Увы, это очистительное пожелание не сбылось, самарины заматерели, расплодились, стали той мясистой платформой , на которой  вздыбился, стал возможным чудовищный  и фантасмагоричный шабаш в губернском городе П., которым хлещет автор своего читателя в романе «ЧЕЛОВЕК ЗВЕЗДЫ».

х     х     х

В этом романе автор Проханов страшен. Работая над книгой  «СтатусКвота», пришлось перелопатить древнейшие психотипы  арийской  Руси, в том числе наиболее пристально и подробно – берсерков, воинов двуручников с  мечами акинаками.  Мы утратили в веках их свойства: сражаться одному  против  толпы  врагов, сражаться с неукротимой яростью – даже с отрубленной рукой, волевым усилием пережав сосуды, чтобы не истекать кровью,  не чувствуя боли, напрочь избавившись от инстинктов и рефлексов самосохранения.

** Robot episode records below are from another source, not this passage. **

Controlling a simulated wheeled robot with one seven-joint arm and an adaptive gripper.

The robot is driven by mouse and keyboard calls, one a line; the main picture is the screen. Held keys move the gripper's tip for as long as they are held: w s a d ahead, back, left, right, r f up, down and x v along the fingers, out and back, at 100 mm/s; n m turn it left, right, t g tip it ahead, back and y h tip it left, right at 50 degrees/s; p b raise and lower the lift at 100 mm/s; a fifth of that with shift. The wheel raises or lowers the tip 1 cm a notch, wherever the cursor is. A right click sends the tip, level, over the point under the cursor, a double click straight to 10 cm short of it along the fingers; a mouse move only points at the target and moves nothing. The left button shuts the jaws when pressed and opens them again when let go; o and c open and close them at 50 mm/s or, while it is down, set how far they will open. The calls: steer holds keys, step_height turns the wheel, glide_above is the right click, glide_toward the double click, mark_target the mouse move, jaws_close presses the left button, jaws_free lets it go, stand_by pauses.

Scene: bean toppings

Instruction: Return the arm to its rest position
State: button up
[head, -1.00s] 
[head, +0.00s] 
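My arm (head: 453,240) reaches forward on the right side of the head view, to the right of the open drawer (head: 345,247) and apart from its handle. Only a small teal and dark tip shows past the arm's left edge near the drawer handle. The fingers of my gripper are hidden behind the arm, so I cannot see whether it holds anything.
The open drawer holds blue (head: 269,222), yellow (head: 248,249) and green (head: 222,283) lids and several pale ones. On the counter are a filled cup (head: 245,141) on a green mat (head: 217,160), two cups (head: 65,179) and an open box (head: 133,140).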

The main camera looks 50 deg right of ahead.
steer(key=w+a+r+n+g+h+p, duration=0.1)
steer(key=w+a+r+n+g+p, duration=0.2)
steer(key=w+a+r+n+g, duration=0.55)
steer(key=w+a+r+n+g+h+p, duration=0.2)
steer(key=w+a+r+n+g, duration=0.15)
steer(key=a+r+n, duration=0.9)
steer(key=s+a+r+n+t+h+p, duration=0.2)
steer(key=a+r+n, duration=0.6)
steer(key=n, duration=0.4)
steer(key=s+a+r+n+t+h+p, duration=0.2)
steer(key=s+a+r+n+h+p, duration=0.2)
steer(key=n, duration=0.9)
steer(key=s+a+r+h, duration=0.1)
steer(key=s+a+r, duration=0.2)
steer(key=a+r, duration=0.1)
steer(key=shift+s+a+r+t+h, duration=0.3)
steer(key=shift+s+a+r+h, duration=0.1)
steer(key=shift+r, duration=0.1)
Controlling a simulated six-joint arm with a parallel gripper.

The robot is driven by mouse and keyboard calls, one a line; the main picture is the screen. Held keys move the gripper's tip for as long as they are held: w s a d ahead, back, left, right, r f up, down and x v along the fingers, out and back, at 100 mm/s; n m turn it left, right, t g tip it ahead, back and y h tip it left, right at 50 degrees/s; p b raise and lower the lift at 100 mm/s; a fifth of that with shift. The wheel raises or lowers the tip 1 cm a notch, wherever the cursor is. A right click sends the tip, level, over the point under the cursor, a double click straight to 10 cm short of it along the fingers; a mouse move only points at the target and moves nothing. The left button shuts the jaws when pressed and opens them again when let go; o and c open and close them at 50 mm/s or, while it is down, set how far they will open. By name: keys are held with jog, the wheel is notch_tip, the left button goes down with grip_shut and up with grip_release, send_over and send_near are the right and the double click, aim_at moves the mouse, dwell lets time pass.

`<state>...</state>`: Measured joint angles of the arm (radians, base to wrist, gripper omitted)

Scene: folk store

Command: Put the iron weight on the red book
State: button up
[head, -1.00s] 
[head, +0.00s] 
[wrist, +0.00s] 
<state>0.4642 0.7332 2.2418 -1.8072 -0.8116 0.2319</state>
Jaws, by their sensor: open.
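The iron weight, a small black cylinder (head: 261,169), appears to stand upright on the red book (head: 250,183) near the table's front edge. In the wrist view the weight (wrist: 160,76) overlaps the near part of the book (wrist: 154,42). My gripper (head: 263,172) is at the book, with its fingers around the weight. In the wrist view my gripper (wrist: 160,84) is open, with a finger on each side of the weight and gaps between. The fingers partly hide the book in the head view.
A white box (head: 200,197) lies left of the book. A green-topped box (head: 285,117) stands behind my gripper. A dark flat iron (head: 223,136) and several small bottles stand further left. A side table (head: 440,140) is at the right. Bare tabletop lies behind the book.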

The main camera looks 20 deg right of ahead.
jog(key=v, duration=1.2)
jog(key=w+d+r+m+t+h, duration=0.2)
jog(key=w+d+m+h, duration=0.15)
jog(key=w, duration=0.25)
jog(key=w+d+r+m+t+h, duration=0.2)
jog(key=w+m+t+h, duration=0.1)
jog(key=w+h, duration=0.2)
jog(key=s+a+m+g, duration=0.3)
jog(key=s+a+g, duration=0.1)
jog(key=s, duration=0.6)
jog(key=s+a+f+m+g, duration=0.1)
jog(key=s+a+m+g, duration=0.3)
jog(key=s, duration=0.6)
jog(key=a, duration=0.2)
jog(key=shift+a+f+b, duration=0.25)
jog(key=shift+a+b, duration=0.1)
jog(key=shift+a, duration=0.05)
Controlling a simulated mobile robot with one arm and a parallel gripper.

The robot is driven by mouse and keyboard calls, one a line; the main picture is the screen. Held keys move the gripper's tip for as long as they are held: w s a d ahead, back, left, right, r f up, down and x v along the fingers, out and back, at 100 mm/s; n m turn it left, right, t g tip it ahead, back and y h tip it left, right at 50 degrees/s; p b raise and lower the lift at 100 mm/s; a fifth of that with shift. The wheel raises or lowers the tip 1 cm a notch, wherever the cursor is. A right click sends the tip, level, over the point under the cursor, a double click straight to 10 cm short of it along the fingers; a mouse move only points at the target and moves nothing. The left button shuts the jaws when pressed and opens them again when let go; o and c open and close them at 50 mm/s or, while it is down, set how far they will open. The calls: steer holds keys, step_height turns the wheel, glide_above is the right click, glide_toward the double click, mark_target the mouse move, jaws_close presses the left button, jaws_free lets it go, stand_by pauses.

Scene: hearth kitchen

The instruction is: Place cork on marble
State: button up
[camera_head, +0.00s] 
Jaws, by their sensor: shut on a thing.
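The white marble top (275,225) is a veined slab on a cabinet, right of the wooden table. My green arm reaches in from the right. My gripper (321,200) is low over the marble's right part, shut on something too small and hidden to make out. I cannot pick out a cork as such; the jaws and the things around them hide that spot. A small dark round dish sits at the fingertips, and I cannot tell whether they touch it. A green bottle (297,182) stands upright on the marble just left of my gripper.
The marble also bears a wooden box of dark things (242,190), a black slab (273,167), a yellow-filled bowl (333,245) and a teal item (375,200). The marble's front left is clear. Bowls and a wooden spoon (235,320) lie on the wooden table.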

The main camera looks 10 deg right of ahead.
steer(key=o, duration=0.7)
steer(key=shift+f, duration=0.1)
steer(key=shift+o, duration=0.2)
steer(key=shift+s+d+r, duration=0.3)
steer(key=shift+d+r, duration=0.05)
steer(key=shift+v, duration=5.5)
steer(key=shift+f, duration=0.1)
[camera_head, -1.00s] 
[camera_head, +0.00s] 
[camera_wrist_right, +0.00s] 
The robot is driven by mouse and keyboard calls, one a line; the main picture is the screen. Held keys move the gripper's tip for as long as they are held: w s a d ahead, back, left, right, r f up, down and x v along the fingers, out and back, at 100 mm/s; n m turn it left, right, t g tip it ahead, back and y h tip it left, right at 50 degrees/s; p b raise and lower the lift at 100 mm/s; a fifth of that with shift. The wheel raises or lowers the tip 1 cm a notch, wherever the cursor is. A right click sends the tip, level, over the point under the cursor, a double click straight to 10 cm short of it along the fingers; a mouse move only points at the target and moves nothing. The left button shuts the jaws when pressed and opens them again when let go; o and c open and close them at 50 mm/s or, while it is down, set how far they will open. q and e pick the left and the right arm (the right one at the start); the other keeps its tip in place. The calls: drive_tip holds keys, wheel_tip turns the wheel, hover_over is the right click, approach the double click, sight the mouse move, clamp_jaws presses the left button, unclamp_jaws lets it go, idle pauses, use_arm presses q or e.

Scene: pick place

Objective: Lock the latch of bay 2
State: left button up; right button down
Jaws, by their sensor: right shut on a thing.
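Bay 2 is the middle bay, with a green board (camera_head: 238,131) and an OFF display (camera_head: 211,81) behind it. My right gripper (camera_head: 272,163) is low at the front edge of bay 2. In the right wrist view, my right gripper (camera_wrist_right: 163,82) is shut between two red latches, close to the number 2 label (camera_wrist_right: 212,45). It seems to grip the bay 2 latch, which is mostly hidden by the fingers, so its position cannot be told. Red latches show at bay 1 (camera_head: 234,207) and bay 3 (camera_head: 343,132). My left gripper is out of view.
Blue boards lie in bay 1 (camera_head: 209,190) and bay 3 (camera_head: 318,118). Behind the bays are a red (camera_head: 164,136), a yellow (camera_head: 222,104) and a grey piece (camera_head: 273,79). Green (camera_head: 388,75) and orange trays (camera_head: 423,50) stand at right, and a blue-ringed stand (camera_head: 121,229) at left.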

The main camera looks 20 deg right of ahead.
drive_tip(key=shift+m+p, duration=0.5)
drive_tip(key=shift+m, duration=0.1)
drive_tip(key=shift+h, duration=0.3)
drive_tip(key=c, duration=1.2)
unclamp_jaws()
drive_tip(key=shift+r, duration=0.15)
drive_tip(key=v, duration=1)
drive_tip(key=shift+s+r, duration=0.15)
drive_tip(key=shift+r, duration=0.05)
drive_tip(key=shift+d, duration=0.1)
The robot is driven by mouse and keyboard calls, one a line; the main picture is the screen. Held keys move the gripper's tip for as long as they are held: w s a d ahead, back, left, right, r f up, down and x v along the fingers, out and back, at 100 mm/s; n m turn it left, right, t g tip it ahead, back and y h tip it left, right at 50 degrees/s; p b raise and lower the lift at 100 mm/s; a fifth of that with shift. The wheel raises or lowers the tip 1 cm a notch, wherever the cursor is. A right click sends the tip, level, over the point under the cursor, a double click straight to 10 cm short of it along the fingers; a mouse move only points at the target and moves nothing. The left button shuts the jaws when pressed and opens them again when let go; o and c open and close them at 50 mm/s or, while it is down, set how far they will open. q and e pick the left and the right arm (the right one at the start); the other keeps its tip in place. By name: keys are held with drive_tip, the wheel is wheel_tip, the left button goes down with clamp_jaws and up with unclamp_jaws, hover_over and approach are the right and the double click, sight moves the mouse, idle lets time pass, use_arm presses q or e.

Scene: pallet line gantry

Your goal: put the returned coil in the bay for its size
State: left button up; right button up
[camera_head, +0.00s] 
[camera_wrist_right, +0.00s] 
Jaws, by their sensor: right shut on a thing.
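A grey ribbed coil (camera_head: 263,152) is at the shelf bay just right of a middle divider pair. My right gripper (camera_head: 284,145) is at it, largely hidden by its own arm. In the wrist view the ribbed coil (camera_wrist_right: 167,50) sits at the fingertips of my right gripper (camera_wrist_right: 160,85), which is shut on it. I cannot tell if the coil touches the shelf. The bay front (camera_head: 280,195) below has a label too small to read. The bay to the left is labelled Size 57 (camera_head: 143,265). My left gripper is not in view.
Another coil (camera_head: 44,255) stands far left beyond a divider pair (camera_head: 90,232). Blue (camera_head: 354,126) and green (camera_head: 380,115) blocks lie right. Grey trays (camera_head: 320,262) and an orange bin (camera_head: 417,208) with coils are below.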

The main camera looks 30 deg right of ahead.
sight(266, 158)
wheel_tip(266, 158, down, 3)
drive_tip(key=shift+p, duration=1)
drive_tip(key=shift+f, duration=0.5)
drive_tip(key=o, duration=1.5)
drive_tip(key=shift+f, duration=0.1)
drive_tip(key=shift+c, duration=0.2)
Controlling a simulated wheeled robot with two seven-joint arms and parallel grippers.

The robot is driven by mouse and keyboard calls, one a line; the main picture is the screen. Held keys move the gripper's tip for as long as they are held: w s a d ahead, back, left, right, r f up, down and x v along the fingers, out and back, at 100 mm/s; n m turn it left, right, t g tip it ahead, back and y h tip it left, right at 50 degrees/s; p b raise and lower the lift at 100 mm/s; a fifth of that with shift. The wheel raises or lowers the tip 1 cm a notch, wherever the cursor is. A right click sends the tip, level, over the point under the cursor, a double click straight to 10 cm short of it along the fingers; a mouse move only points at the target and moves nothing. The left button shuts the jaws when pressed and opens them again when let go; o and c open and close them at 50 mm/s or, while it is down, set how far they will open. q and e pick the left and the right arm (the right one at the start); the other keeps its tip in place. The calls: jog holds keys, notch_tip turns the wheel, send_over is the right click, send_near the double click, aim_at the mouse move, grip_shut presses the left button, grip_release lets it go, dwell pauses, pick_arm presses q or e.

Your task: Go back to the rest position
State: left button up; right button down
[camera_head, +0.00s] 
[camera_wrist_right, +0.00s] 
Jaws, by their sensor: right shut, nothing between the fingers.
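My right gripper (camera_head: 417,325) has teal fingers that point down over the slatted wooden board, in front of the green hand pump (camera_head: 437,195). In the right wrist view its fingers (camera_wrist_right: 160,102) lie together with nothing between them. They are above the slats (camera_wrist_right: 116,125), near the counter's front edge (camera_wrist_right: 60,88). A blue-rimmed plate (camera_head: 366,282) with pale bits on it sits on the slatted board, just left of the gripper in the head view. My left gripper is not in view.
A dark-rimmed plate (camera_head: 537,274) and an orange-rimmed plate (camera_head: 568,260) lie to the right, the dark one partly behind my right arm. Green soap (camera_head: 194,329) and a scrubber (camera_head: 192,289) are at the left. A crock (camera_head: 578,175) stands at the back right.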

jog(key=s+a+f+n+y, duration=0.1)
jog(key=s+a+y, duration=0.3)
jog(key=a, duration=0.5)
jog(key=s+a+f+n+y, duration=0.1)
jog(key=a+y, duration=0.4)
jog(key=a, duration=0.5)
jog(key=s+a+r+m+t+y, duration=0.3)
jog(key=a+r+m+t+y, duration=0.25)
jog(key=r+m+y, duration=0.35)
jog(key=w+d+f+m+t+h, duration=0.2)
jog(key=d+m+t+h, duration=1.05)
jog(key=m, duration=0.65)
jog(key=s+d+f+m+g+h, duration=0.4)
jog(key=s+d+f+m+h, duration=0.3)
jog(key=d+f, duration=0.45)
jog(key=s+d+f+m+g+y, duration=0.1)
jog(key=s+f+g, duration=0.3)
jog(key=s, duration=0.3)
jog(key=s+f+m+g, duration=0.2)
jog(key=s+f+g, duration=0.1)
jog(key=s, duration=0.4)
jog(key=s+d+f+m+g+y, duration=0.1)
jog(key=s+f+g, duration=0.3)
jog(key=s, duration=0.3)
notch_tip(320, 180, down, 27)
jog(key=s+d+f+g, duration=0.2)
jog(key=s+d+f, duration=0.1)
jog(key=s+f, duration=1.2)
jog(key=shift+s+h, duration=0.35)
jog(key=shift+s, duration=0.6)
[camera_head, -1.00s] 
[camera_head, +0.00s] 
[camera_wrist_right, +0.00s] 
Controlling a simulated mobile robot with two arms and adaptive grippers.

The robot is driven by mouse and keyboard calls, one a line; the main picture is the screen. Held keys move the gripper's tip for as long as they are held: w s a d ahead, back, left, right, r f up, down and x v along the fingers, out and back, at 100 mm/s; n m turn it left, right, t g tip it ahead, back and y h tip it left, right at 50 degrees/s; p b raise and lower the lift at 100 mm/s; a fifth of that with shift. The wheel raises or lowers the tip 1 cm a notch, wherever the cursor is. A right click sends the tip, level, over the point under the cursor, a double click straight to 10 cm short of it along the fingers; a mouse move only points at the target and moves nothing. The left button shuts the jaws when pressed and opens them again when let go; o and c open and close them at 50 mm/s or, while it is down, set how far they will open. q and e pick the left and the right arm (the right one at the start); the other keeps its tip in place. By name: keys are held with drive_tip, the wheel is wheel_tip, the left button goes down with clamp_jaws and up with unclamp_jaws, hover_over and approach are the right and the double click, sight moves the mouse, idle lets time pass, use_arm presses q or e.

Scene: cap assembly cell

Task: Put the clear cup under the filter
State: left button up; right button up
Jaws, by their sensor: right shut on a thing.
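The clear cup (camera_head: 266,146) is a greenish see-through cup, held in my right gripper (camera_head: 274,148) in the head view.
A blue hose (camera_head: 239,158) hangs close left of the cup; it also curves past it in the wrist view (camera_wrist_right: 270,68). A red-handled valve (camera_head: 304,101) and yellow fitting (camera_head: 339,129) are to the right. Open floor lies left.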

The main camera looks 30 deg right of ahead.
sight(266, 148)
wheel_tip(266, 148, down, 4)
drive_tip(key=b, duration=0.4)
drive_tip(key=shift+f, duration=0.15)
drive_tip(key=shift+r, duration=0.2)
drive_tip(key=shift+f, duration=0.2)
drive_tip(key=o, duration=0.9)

При чтении  «Человека Звезды»   накатывала узнаваемость: автор, подобно берсерку, напрочь  утратил все охранительные рефлексы. Но не только их:  отброшены за ненадобностью былой скрупулезный реализм, жесткая привязанность к  бытию. В фантасмагорической структуре, в зазеркальных текстах романа, в  карикатурно-дебильных персонажах и  садомазохистских ситуациях в городе П. клокочет авторская неукротимая ненависть к  верховным иудам, продающим и  растаскивающим страну. Эта ненависть более двадцати лет аккумулировалась в Прохановской  сущности, сливаясь в него со всех концов насилуемой Родины, она – лишь зеркальное отражение общенародного, пока задавленного, но рвущегося  наружу  чувства.

Нельзя не поделиться в этой связи  недавней поездкой в район.  Мы: зам. министра сельского хозяйства, агроспециалисты, корреспондент  ежемесчника  «Агро-информ» выехали на встречу с сельчанами, главами поселений, фермерами и администрацией, чтобы  разъяснить текущую и будущую стратегию Правительства и Президента на селе, предложить им изобретения и агро-инновации. Ключевым пунктом встречи стала цифра, озвученная  зам. министра перед сельхозпроизводителями: в связи со вступлением в ВТО Федеральный центр определил сумму субсидии на один гектар пашни, начиная с 2013 года – 220 рублей. Зал буквально взорвался: Ско-о-лько-о-о?!

Президиум едва не смело гневным гулом, гоготом, рыком из зала,  прибывшие чиновники оказались между народной наковальней и Кремлевским молотом. 220 рублей  на гектар – при 250 евро на такой же гектар в Европе, затащившей нас в ВТО. 220 «деревянных» — при правительстве, подло  сдавшем Европе  своих сельчан — с потрохами. 220 бумажонок (бутылка водки!) — при миллиардах долларов, утекающих за рубеж из олигархата, миллиардах, растащенных офисными сучками «маршала  Табуреткина». 220 рублей —  при энергетической, солярной «чубайсиаде»,  живоглотно разоряющей аграриев. 220 рублей — при   беглой министерше Скрынник, плодовито живущей во Франции во дворце,  стоимостью всех субсидий  для сельчан.

В последовавших затем выступлениях, в репликах фермеров и хозяев сельхозпредприятий  клокотал единый смысл: засуньте эти  220 себе ….

Этот извергающий  гнев и гадливость зал, тысячи подобных залов и  демонстраций, вероятно,  кипели  раскалено в авторе, севшем в 2011 году  за  вышеназванный роман.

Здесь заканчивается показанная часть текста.